Nightwish

End of an Era

BY Laura Wiebe TaylorPublished Jul 19, 2007

Despite their popularity, Nightwish are not a band I would recommend: pompous power metal, operatic vocals that work against the music far more often than with it and a patina of brooding darkness that goes no deeper than Tuomas Holopainen’s eyeliner and chipped nail polish. Yet the band’s bombastic cheesiness is well-suited to the theatrical space of the big stage, and if "best” is asking too much from such a Frankenstein monstrosity, End of an Era is at least "better,” doing justice to its title by bringing the Tarja Turunen period of Nightwish to a close. Like the music, the filmography and effects are a little beyond the point of good taste but nothing else would quite do the trick.
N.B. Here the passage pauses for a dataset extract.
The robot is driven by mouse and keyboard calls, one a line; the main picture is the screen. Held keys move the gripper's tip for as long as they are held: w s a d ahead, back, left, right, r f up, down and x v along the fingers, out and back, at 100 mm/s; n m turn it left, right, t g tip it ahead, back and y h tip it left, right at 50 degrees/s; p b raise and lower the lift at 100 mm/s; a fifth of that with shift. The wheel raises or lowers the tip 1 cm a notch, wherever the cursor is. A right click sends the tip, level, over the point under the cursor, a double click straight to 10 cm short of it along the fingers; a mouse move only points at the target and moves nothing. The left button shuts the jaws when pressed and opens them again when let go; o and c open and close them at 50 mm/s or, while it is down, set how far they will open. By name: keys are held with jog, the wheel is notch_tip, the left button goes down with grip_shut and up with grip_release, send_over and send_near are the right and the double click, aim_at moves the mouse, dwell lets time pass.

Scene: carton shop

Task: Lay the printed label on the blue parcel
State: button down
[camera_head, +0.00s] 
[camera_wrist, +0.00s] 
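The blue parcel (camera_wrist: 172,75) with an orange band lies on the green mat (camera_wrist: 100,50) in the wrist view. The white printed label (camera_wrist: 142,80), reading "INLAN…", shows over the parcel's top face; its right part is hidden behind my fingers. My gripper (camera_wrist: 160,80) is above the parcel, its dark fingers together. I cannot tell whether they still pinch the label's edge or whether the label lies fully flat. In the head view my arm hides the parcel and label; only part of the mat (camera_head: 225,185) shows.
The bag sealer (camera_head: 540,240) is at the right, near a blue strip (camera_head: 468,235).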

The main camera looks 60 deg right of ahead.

An interesting sidebar towards the end of this sold-out Helsinki show features Native American musician John Two-Hawks performing an original composition and reprising his role for "Creek Mary’s Blood.” Concert closer "Wish I Had an Angel” is another highlight, capturing Nightwish in a moment of musical and performing success. The bonus documentary drags out to the point of dullness thanks to long segments of un-subtitled Finnish conversation, and the limited edition CDs reproduce the same gig. But the extras aren’t the selling feature here — it’s the live footage that presents Nightwish on a scale we’d never see in North America and at a moment that will ever remain in the past.